TASK TO COMPLETE: Everything from the line containing "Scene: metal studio" down to the line containing "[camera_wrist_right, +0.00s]" is to be returned exactly; include both boundary lines and leave out all others.

INFORMATION PROVIDED:
§ §

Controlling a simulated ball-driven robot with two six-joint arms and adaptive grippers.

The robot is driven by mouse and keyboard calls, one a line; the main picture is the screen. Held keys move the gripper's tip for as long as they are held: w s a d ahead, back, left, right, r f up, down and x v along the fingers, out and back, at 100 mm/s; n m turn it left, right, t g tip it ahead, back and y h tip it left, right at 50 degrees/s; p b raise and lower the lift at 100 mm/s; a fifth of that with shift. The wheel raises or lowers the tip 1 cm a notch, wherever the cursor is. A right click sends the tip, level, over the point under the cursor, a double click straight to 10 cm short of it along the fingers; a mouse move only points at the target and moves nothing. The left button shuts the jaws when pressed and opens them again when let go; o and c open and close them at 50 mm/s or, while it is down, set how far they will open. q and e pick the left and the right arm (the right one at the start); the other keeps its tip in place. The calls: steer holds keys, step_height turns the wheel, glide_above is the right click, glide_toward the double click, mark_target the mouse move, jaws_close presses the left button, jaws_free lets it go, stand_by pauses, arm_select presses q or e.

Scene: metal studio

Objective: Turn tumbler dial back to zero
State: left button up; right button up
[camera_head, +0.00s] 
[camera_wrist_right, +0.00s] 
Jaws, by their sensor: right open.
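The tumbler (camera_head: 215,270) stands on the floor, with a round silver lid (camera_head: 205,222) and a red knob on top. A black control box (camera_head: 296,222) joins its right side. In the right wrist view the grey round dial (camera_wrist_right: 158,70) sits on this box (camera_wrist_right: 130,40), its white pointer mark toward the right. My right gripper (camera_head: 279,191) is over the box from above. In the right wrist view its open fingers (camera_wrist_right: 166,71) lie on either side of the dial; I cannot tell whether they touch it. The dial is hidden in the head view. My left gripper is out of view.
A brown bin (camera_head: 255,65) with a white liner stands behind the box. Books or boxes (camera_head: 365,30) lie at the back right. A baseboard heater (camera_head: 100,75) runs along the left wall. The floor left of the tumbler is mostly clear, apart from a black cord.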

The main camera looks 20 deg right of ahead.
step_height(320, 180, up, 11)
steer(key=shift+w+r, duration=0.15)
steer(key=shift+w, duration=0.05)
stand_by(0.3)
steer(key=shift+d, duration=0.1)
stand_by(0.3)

§ §

PROBLEM SOLUTION:
Scene: metal studio

Objective: Turn tumbler dial back to zero
State: left button up; right button up
[camera_head, +0.00s] 
[camera_wrist_right, +0.00s] 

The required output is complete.